--- To be done ---
Set the listing down again exactly, please, apart from its pictures.

--- Available data ---
______________________________

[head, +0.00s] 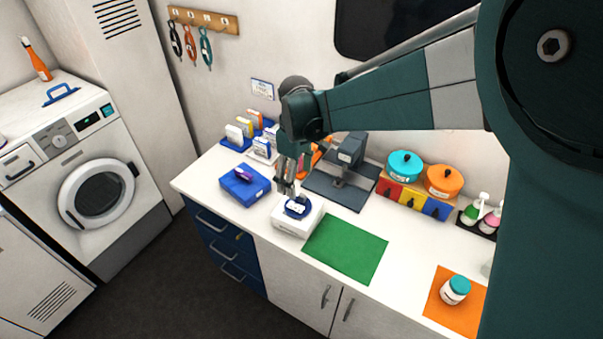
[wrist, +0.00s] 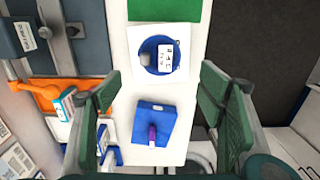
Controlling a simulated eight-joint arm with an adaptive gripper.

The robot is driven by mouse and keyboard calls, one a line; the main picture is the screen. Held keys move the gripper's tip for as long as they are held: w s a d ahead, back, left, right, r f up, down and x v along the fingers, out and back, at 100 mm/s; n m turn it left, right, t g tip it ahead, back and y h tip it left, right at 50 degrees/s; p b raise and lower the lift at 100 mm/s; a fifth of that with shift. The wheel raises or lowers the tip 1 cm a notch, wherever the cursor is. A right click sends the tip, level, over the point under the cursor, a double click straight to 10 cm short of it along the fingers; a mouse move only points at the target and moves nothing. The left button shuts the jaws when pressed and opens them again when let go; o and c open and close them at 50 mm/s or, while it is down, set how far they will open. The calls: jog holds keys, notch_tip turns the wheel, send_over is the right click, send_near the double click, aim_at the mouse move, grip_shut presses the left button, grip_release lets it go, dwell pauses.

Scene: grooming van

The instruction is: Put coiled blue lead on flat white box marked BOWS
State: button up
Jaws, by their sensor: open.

______________________________

--- Task answer ---
[head, +0.00s] 
[wrist, +0.00s] 
Controlling a simulated eight-joint arm with an adaptive gripper.

The robot is driven by mouse and keyboard calls, one a line; the main picture is the screen. Held keys move the gripper's tip for as long as they are held: w s a d ahead, back, left, right, r f up, down and x v along the fingers, out and back, at 100 mm/s; n m turn it left, right, t g tip it ahead, back and y h tip it left, right at 50 degrees/s; p b raise and lower the lift at 100 mm/s; a fifth of that with shift. The wheel raises or lowers the tip 1 cm a notch, wherever the cursor is. A right click sends the tip, level, over the point under the cursor, a double click straight to 10 cm short of it along the fingers; a mouse move only points at the target and moves nothing. The left button shuts the jaws when pressed and opens them again when let go; o and c open and close them at 50 mm/s or, while it is down, set how far they will open. The calls: jog holds keys, notch_tip turns the wheel, send_over is the right click, send_near the double click, aim_at the mouse move, grip_shut presses the left button, grip_release lets it go, dwell pauses.

Scene: grooming van

The instruction is: Put coiled blue lead on flat white box marked BOWS
State: button up
Jaws, by their sensor: open.

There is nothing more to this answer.